Canada emerged from its economic mire with a new-found frugality. "It became a major unwritten rule of Canadian life, that you don't run deficits any more than you spend what you receive," Dr Halpern said.

"This might be the kind of legacy that Alan Budd leaves", he said, pointing to the head of the new Office of Budgetary Responsibility.

Canada's 'bloodbath budget'
Between 1994-97, the Canadian government slashed spending by 20 per cent over three years.

"Nothing was off the table", said Jocelyne Bourgon, former Canadian Senior Civil Servant and Governor of the Institute for Government.

Canada managed to turn a 9 per cent budget deficit into a surplus - by implementing massive cuts to healthcare and education budgets, and through the loss of thousands of job.

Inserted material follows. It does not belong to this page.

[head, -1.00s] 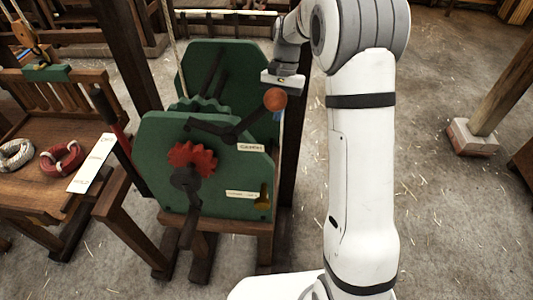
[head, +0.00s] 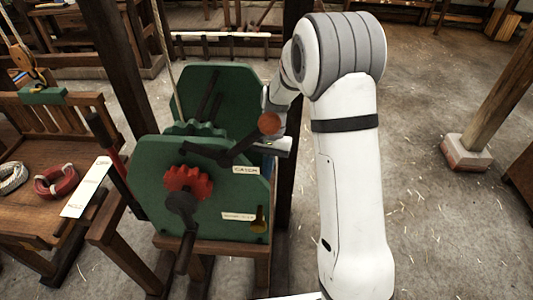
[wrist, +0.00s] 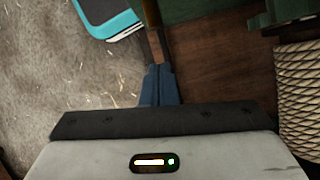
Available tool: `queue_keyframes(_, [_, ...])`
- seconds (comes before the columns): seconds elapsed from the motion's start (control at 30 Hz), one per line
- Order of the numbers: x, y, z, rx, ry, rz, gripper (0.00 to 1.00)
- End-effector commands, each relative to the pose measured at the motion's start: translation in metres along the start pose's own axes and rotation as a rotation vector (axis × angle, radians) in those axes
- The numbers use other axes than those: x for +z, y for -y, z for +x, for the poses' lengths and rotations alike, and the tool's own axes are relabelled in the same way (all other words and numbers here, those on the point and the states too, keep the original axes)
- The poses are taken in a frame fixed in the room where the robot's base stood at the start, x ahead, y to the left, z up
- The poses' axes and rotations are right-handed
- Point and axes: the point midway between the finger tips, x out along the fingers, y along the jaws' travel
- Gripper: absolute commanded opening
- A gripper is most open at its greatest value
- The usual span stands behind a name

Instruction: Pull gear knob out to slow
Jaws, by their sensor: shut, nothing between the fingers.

Each government department, organisation and agency was offered the chance to "redesign itself to fulfil its roles and responsibilities within a federal government better adapted to the needs and requirements of the future and within its constrained budget".

Ms Bourgon said the Canadian case was an "example of cabinet government at its finest" - an impressive show of partnership between elected officials and public servants.

"Citizens are always the real heroes of public sector reform, because it is they who must accept the sacrifice and it is they who pay the price of failure," she added, in her case study on Canada's Program Review for the Institute for Government.

Dr Halpern said Canadians did not like the pain, but they accepted it as it was spread across society.

"The key issue is that the pain was shared," he said. "That was the key element of public acceptance."

Canadian civil and public servants held public meetings in town halls to canvass public opinion on a solution to the country's debt, he added.

Under Canada's Program Review spending was drawn back in absolute terms by more than 10 per cent. By 2007-09, the country's debt to gross domestic product (GDP) ratio was down to 30 per cent - from almost 70 per cent during the deficit.

Ms Bourgon said there were important lessons to be learnt from Canada's drastic cuts - firstly that the job is not a normal budget exercise, and as such needs a more open and inclusive approach that engages the whole government.

Scale, speed and prudence are key, she said, adding that while luck plays a role, it does not last forever. "During the period of (Canada's) Program Review, there were no major external shocks to throw the exercise off course," she pointed out.

Between 2007-2009, Canada had the lowest level of public debt in the G8.